START Supplied material

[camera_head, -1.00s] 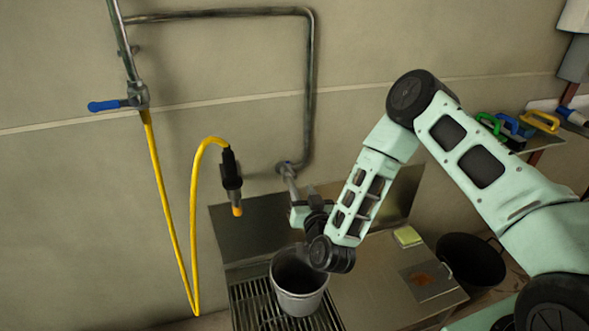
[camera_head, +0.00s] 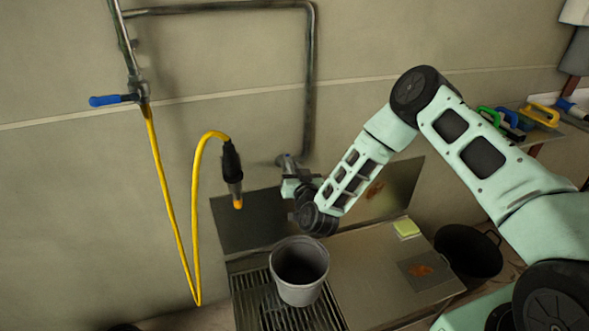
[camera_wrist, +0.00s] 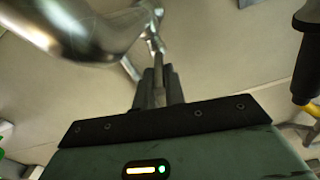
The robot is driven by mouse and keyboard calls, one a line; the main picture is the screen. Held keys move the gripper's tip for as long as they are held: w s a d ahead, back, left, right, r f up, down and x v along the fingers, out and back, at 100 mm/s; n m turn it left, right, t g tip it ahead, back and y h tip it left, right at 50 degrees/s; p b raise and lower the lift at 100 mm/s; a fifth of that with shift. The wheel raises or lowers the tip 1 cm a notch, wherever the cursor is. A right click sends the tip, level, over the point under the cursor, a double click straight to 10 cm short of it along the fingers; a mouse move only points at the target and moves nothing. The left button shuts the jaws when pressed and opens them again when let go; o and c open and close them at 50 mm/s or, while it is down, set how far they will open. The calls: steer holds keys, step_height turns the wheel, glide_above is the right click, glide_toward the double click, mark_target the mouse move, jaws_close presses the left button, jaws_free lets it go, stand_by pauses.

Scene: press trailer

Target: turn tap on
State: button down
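The pipe on the wall ends in a metal tap (camera_head: 287,164) above the sink bench; my gripper hides most of it in the head view. In the wrist view, the thick shiny tap pipe (camera_wrist: 85,32) fills the upper left, with a thin metal piece (camera_wrist: 157,42) beside it reaching down to my fingertips. My gripper (camera_head: 297,185) is right at the tap. In the wrist view its fingers (camera_wrist: 158,80) are close together at this thin piece; whether they clasp it I cannot tell. A valve with a blue handle (camera_head: 110,100) sits on the left pipe, above a yellow hose.
A grey bucket (camera_head: 300,290) stands on the drain grate (camera_head: 262,312) below my gripper. The hose's black nozzle (camera_head: 232,165) hangs left of the tap. A yellow sponge (camera_head: 406,228) lies on the bench; a black bucket (camera_head: 468,252) stands at right.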

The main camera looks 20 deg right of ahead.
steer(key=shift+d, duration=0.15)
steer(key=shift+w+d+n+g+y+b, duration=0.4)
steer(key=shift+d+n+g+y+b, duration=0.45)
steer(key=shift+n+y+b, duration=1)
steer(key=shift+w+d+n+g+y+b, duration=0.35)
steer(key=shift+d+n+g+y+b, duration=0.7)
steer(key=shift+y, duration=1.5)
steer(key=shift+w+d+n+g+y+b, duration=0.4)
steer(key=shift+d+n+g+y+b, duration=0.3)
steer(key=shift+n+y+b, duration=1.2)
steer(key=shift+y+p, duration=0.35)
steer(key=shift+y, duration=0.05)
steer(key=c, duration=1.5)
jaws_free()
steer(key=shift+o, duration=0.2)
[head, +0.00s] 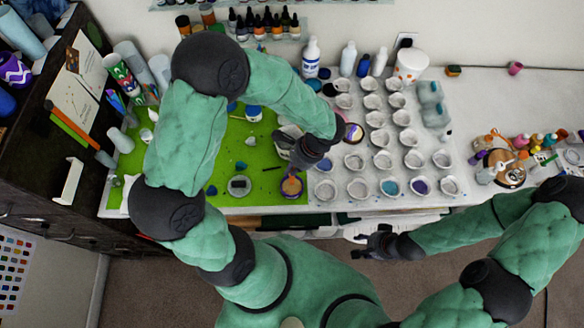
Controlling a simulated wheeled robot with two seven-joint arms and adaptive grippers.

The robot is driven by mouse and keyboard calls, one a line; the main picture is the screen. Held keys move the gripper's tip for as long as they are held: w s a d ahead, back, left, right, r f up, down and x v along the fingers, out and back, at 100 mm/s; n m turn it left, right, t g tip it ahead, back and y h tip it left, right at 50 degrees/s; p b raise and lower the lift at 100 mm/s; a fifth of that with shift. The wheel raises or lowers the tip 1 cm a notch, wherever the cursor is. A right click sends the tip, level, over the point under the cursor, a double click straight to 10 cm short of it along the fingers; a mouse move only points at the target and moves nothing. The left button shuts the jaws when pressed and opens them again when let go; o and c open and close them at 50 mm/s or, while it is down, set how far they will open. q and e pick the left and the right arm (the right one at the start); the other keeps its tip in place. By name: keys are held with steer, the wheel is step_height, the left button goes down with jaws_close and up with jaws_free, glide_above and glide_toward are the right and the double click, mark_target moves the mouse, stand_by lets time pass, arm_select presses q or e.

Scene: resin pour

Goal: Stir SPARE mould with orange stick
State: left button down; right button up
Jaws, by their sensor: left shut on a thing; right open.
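My left gripper (288,150) is shut on something near the front right of the green mat (205,185). The held thing is mostly hidden, and I cannot make out a stick clearly. Just in front of the gripper stands a small cup (291,187) with orange and purple in it. Rows of white moulds (357,187) stand on the white table to the right. One mould holds blue (390,187) and one holds purple (420,186). No SPARE label is readable. My right gripper (374,243) is open and empty, in front of the table's front edge.
Several bottles (311,57) and a white tub (411,64) stand at the back. A grey round dish (239,186) lies on the mat. A cluster of small coloured things (510,160) is at the right. Bare table (490,95) lies behind it.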

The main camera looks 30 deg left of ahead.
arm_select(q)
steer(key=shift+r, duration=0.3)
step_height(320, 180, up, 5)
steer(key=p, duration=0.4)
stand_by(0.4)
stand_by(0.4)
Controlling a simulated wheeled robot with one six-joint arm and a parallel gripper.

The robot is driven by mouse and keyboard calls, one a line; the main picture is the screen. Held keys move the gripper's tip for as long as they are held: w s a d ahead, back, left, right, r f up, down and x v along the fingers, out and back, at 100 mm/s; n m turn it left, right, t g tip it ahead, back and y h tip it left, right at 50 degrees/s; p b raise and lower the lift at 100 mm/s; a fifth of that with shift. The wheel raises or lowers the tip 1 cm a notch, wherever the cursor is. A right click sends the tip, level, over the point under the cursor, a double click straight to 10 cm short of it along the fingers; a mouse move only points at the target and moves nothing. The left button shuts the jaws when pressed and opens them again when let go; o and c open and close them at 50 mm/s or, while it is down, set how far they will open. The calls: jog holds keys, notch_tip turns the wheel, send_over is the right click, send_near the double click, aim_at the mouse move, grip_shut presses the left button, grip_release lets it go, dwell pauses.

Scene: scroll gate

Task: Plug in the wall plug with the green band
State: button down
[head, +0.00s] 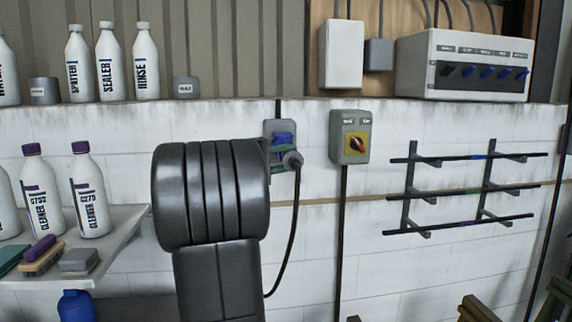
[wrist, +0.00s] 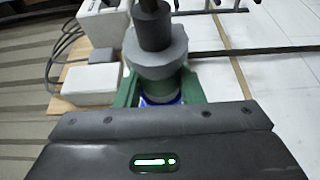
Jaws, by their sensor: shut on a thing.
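A grey round plug (wrist: 157,52) with a black cable end (wrist: 153,20) sits between the two green fingers of my gripper (wrist: 160,92) in the wrist view. A pale green band shows below its grey flange, partly hidden by the fingers. In the head view the plug (head: 292,159) is at the lower front of a grey wall socket (head: 270,128) with a blue lid (head: 284,139). My gripper (head: 280,155) is shut on the plug there, largely hidden behind my dark arm. I cannot tell whether the plug's pins are inside the socket.
The black cable (head: 293,235) hangs from the plug down the wall. A grey switch box (head: 350,137) with a red and yellow knob is just right of the socket. A shelf (head: 120,237) with bottles is at left, a wall rack (head: 460,192) at right.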

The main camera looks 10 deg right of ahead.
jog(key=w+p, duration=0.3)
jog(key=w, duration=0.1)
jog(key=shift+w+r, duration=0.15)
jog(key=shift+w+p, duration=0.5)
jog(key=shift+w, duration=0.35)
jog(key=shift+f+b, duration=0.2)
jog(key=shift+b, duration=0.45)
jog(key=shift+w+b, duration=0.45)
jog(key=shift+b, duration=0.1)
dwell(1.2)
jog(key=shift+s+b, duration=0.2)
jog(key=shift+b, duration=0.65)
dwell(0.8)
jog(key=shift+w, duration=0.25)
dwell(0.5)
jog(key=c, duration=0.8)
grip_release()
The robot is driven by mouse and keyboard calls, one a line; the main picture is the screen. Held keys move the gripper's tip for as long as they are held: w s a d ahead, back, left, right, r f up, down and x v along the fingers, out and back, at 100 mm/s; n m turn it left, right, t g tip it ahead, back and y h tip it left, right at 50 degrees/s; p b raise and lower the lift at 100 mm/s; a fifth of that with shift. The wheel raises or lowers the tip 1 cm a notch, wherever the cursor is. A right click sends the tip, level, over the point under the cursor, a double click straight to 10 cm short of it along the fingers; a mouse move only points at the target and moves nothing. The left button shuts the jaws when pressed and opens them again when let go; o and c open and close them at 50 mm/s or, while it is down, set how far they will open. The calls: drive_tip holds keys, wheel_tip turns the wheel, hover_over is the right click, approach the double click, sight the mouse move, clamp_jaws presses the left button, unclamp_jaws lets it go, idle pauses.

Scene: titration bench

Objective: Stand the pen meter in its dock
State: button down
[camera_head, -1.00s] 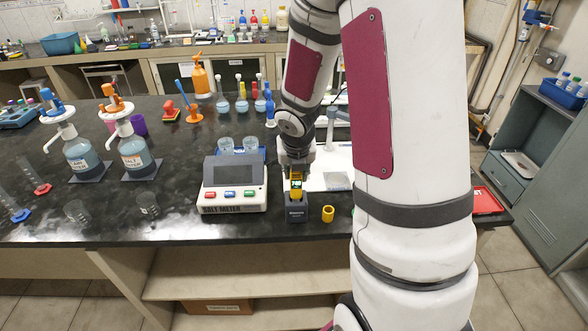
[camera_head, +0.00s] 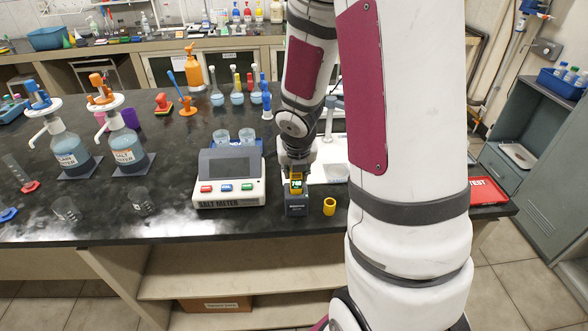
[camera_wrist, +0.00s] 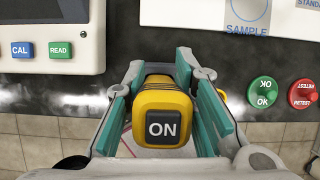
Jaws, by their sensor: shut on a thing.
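The pen meter (camera_head: 296,184) is yellow and dark with a small lit screen. It is upright at the front of the bench, and its lower end meets or enters the top of the dark dock (camera_head: 297,207); how deep it sits cannot be told. My gripper (camera_head: 297,164) is above the dock, shut on the pen meter. In the wrist view, the teal finger pads of my gripper (camera_wrist: 162,108) flank the meter's yellow top with its dark ON button (camera_wrist: 164,128). The dock is not visible in the wrist view.
The salt meter (camera_head: 228,190) stands close left of the dock. A small yellow cap (camera_head: 329,206) stands just right of it, near the bench's front edge. A white board (camera_head: 333,172) lies behind. In the wrist view, OK (camera_wrist: 262,92) and RETEST (camera_wrist: 302,95) discs lie to the right.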

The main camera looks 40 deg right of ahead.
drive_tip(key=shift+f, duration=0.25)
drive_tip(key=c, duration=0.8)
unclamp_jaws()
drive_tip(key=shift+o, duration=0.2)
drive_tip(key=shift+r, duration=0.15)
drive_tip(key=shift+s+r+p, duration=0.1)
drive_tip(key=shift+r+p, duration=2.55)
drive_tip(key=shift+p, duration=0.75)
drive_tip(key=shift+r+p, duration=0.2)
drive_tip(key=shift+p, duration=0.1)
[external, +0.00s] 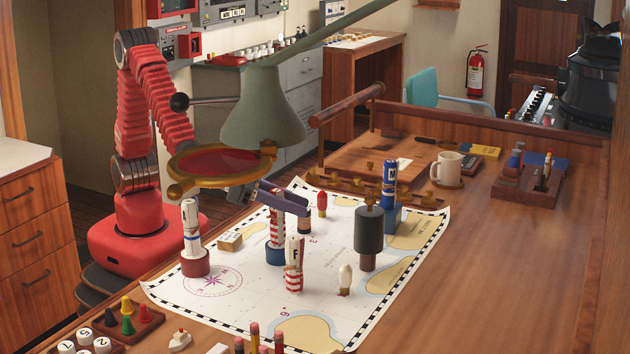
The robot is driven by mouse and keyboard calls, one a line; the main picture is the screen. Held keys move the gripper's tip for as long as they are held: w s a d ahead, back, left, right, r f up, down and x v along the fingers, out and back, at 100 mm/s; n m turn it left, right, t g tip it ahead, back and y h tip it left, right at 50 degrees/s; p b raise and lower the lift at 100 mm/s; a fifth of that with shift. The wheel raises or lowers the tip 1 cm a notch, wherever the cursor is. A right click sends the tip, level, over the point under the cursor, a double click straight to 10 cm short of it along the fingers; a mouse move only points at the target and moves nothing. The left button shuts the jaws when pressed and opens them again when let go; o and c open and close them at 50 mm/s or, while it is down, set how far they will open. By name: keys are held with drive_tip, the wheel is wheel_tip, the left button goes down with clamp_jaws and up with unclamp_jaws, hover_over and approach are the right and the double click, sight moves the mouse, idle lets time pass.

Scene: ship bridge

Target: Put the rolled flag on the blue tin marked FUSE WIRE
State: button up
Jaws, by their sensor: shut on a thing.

END Supplied material

### Prompt
Extract, exactly, the lines above that begin at the line containing "Scene: ship bridge" and end at the final line of the records; add no other text.

### Answer for the task
Scene: ship bridge

Target: Put the rolled flag on the blue tin marked FUSE WIRE
State: button up
Jaws, by their sensor: shut on a thing.

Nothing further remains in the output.